Sarah (from Neerguard's :) )
And that includes you - you need to remember that you are also fighting a hard battle and to be kind to yourself.
"Uh, no, nothin'. Sorry."
Victory. It was either that or I got shot in the head, though, so it's not a technique to try often.
I try very, very hard to consider others--I didn't even know that Plato quote, but it makes a lot of sense to me. When the a**hole is riding my butt on the highway, I do TRY to think, "Perhaps that person's late. Or lost and frustrated. Or in labor." Mind you, I also add, "...or an a**hole"--I'm not perfect.
So thanks for reminding me to consider all the facts and possibilities before snapping at a person and making both of our days less pleasant.
P.S. Leslie, your psych class comment makes a lot of sense, the idea of circumstances and being good. Thanks for posting it.
As a writer, it is your job to, uh, write stuff down. It gets put out there. People read it, and some may react and respond to it. In the process, everyone learns a little. And we all inch forward, in our understanding of ourselves and others.
Your job as writer is important. Keep up the good work.
I just wish the people on the internet would get out of their cars once in a while and encounter one another as human beings.

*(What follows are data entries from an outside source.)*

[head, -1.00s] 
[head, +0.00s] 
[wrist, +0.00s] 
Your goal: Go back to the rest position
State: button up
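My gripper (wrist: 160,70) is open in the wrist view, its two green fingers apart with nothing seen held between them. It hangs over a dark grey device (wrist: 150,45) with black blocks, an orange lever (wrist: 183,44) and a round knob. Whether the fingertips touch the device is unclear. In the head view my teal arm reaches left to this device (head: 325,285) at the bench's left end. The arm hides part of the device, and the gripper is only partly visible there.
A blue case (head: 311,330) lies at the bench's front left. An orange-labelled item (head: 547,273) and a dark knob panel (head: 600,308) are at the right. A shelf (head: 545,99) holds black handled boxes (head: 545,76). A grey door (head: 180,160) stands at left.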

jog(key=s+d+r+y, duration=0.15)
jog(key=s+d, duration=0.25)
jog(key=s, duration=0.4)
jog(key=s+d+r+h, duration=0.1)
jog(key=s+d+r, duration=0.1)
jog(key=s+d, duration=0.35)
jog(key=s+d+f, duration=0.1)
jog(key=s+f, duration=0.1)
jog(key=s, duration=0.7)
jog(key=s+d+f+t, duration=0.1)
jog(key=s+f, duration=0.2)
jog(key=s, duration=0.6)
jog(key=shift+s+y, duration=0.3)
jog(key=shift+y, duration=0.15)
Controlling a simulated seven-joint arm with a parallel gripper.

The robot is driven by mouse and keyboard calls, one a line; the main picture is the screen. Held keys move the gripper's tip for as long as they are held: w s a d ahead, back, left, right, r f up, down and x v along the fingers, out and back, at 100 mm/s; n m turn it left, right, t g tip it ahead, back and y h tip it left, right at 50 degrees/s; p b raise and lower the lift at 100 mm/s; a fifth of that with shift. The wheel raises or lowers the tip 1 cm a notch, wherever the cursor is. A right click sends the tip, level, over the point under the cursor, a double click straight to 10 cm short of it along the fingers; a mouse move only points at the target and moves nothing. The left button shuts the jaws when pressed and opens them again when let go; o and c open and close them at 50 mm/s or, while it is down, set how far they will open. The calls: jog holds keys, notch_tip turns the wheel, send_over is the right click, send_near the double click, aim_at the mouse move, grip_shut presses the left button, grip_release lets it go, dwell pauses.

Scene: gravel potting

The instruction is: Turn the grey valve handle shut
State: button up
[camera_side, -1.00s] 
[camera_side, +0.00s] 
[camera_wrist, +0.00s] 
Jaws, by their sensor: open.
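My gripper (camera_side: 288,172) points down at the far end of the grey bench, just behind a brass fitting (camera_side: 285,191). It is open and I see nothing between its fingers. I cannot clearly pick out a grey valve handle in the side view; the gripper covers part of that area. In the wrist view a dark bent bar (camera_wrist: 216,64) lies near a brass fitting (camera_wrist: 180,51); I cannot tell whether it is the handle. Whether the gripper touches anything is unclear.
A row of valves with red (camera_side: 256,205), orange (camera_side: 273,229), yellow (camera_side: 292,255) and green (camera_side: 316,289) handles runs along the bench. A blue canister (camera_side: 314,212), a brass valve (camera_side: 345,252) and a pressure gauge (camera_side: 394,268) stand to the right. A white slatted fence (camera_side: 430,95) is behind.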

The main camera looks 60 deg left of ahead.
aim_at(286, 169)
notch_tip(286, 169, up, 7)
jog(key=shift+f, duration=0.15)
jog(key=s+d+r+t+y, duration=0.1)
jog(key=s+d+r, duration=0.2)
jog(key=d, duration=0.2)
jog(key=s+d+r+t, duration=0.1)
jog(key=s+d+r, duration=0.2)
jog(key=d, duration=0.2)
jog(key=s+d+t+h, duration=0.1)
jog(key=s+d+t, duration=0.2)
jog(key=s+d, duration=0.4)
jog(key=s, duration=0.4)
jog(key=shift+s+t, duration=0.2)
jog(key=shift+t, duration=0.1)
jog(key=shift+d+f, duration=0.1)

Made me so thinky and blissy that I'm just sitting here staring at it and smiling. And also totally pulling the trigger that you think I'm kind. Mooaaa-ha-ha-haaa! My evil plan is working. xo
Two: I just want you to know that, a few days ago, I was reading your article on overcoming clumsiness in Redbook and could not put it down long enough to walk into the kitchen, so I decided to take it with me and keep reading, at which time I promptly walked into a wall.